## EXERCISE GOAL:
Take the data below and repeat it exactly.

## DATA PROVIDED:
_ _ _ _
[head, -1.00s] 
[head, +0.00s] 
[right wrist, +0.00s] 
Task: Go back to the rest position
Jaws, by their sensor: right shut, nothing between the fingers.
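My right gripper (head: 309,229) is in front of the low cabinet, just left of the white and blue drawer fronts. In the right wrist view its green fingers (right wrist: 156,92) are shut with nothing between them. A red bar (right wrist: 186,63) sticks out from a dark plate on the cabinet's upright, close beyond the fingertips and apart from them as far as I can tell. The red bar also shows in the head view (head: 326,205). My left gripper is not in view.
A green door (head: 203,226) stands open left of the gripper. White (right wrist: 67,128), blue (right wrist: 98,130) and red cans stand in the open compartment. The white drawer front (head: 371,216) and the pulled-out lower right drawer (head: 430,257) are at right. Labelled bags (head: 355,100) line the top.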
_ _ _ _
## SOLUTION FOR THIS PROBLEM:
[head, -1.00s] 
[head, +0.00s] 
[right wrist, +0.00s] 
Task: Go back to the rest position
Jaws, by their sensor: right shut, nothing between the fingers.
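My right gripper (head: 309,229) is in front of the low cabinet, just left of the white and blue drawer fronts. In the right wrist view its green fingers (right wrist: 156,92) are shut with nothing between them. A red bar (right wrist: 186,63) sticks out from a dark plate on the cabinet's upright, close beyond the fingertips and apart from them as far as I can tell. The red bar also shows in the head view (head: 326,205). My left gripper is not in view.
A green door (head: 203,226) stands open left of the gripper. White (right wrist: 67,128), blue (right wrist: 98,130) and red cans stand in the open compartment. The white drawer front (head: 371,216) and the pulled-out lower right drawer (head: 430,257) are at right. Labelled bags (head: 355,100) line the top.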

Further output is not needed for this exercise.